Chaque acteur a respecté ses marques, le « blessé » n'a pas surjoué sa douleur, les techniciens son et lumière ont réussi à maîtriser les bourrasques de vent et l'obscurité de la nuit. L'équipe de tournage prépare déjà la scène suivante.
Osama Rezg, bonnet sur la tête, ne bouge pas et regarde les quatre voitures utilisées. Il bougonne gentiment : « À Tripoli, on aurait eu les voitures et les pistolets gratuitement en un coup de fil. Là, il a fallu tout louer ». Le réalisateur libyen de découvrir les « joies » de l'exil.

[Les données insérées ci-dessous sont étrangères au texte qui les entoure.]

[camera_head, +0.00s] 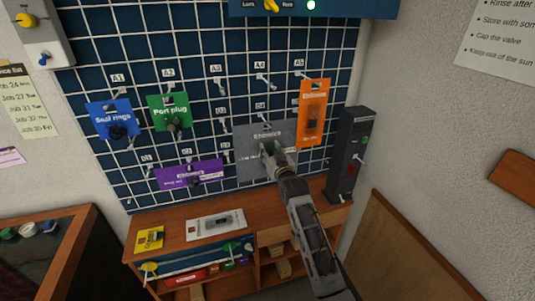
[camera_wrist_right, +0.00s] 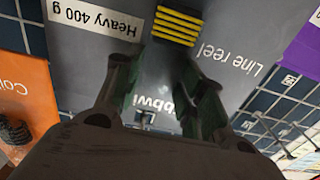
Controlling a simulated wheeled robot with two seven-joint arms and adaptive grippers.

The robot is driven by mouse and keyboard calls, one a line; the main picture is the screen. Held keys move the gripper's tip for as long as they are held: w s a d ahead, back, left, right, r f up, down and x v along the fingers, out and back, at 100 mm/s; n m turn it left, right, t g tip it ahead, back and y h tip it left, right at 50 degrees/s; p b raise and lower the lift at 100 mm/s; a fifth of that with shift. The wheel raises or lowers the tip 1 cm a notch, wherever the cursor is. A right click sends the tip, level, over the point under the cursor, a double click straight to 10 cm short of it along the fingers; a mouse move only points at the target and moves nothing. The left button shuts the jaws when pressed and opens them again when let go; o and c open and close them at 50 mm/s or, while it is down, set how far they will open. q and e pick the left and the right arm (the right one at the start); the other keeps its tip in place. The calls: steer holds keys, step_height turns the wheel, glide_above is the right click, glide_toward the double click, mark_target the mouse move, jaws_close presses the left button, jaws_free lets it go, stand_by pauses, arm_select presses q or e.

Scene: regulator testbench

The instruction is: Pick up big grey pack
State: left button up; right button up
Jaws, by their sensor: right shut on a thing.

Rubik sera le feuilleton ramadanesque de la saison sur les chaînes libyennes. Osama Rezg, en duo avec son scénariste Seraj Huwaidi, en est à sa troisième série du genre. Il y a eu « Phobia » (2013), suite d'épisodes humoristiques traitant des maux naissants de la Libye post-révolutionnaire, comme le poids des milices, la montée des islamistes, la peur d'une vengeance des Kadhafistes, etc.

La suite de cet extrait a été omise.